◆ **The problem**
Word for word, restate every line of the listing that follows.

◆ **Supplied entries**
•••
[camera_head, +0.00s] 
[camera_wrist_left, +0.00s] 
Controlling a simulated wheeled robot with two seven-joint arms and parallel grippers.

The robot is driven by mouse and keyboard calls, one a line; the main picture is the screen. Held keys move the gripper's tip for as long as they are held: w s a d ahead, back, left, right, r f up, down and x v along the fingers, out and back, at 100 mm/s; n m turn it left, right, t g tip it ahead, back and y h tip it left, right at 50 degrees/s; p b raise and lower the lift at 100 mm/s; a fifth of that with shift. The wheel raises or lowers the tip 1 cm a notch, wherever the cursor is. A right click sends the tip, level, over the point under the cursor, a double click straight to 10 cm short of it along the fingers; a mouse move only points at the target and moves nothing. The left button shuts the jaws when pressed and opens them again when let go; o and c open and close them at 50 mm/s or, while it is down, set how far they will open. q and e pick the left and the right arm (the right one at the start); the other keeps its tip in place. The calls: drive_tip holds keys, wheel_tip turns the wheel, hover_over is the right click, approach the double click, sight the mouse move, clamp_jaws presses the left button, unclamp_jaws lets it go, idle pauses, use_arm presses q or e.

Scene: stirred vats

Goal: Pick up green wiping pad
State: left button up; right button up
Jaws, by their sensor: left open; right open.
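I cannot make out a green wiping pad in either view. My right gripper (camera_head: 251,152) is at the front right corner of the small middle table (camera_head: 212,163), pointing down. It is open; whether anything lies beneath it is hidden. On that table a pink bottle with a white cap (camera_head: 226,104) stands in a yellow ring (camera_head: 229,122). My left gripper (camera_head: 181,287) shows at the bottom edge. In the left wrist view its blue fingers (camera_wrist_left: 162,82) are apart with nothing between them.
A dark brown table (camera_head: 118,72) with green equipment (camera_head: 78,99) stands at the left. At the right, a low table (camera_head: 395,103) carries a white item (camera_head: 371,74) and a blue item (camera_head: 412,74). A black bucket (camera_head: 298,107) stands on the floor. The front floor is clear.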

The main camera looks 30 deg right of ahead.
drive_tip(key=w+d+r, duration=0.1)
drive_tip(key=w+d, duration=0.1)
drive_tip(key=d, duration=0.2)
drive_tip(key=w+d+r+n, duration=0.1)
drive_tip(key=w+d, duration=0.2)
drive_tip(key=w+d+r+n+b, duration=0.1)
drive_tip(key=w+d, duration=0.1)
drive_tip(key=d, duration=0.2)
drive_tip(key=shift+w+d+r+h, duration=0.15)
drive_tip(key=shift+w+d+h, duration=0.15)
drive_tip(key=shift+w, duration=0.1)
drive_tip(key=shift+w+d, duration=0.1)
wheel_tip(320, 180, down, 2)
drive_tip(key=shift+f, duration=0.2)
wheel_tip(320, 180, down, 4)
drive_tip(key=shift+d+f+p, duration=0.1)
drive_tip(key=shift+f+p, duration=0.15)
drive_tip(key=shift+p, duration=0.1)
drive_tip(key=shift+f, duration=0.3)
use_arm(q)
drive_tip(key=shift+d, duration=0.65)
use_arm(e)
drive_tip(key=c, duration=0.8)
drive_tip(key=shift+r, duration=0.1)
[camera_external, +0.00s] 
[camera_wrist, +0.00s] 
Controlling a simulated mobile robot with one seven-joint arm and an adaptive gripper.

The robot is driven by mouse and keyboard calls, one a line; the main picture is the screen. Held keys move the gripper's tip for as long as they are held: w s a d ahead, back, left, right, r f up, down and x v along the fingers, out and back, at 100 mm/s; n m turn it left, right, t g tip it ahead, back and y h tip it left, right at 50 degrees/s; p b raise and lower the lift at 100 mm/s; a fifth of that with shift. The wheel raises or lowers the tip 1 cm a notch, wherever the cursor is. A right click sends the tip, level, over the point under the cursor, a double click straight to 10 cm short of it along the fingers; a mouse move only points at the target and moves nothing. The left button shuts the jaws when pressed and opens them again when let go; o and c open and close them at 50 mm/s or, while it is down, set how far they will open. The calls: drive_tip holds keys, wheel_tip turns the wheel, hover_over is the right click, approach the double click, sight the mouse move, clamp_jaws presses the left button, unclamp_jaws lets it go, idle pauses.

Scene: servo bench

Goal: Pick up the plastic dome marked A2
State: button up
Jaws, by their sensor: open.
•••
◆ **Final result**
[camera_head, +0.00s] 
[camera_wrist_left, +0.00s] 
Controlling a simulated wheeled robot with two seven-joint arms and parallel grippers.

The robot is driven by mouse and keyboard calls, one a line; the main picture is the screen. Held keys move the gripper's tip for as long as they are held: w s a d ahead, back, left, right, r f up, down and x v along the fingers, out and back, at 100 mm/s; n m turn it left, right, t g tip it ahead, back and y h tip it left, right at 50 degrees/s; p b raise and lower the lift at 100 mm/s; a fifth of that with shift. The wheel raises or lowers the tip 1 cm a notch, wherever the cursor is. A right click sends the tip, level, over the point under the cursor, a double click straight to 10 cm short of it along the fingers; a mouse move only points at the target and moves nothing. The left button shuts the jaws when pressed and opens them again when let go; o and c open and close them at 50 mm/s or, while it is down, set how far they will open. q and e pick the left and the right arm (the right one at the start); the other keeps its tip in place. The calls: drive_tip holds keys, wheel_tip turns the wheel, hover_over is the right click, approach the double click, sight the mouse move, clamp_jaws presses the left button, unclamp_jaws lets it go, idle pauses, use_arm presses q or e.

Scene: stirred vats

Goal: Pick up green wiping pad
State: left button up; right button up
Jaws, by their sensor: left open; right open.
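I cannot make out a green wiping pad in either view. My right gripper (camera_head: 251,152) is at the front right corner of the small middle table (camera_head: 212,163), pointing down. It is open; whether anything lies beneath it is hidden. On that table a pink bottle with a white cap (camera_head: 226,104) stands in a yellow ring (camera_head: 229,122). My left gripper (camera_head: 181,287) shows at the bottom edge. In the left wrist view its blue fingers (camera_wrist_left: 162,82) are apart with nothing between them.
A dark brown table (camera_head: 118,72) with green equipment (camera_head: 78,99) stands at the left. At the right, a low table (camera_head: 395,103) carries a white item (camera_head: 371,74) and a blue item (camera_head: 412,74). A black bucket (camera_head: 298,107) stands on the floor. The front floor is clear.

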The main camera looks 30 deg right of ahead.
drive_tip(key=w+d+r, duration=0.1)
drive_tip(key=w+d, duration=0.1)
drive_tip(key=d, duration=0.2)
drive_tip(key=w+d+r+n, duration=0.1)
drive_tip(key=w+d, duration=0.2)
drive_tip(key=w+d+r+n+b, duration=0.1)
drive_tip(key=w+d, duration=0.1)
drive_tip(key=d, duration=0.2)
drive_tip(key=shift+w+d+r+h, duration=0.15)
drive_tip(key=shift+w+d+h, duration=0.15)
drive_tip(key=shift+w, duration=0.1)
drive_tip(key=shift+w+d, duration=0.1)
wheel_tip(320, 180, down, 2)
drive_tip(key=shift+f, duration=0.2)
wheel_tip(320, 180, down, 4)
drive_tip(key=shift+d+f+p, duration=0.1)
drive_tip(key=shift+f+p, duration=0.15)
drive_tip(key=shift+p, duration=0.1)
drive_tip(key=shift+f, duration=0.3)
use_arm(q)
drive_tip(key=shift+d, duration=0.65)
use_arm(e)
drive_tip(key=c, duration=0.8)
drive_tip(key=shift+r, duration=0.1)
[camera_external, +0.00s] 
[camera_wrist, +0.00s] 
Controlling a simulated mobile robot with one seven-joint arm and an adaptive gripper.

The robot is driven by mouse and keyboard calls, one a line; the main picture is the screen. Held keys move the gripper's tip for as long as they are held: w s a d ahead, back, left, right, r f up, down and x v along the fingers, out and back, at 100 mm/s; n m turn it left, right, t g tip it ahead, back and y h tip it left, right at 50 degrees/s; p b raise and lower the lift at 100 mm/s; a fifth of that with shift. The wheel raises or lowers the tip 1 cm a notch, wherever the cursor is. A right click sends the tip, level, over the point under the cursor, a double click straight to 10 cm short of it along the fingers; a mouse move only points at the target and moves nothing. The left button shuts the jaws when pressed and opens them again when let go; o and c open and close them at 50 mm/s or, while it is down, set how far they will open. The calls: drive_tip holds keys, wheel_tip turns the wheel, hover_over is the right click, approach the double click, sight the mouse move, clamp_jaws presses the left button, unclamp_jaws lets it go, idle pauses.

Scene: servo bench

Goal: Pick up the plastic dome marked A2
State: button up
Jaws, by their sensor: open.

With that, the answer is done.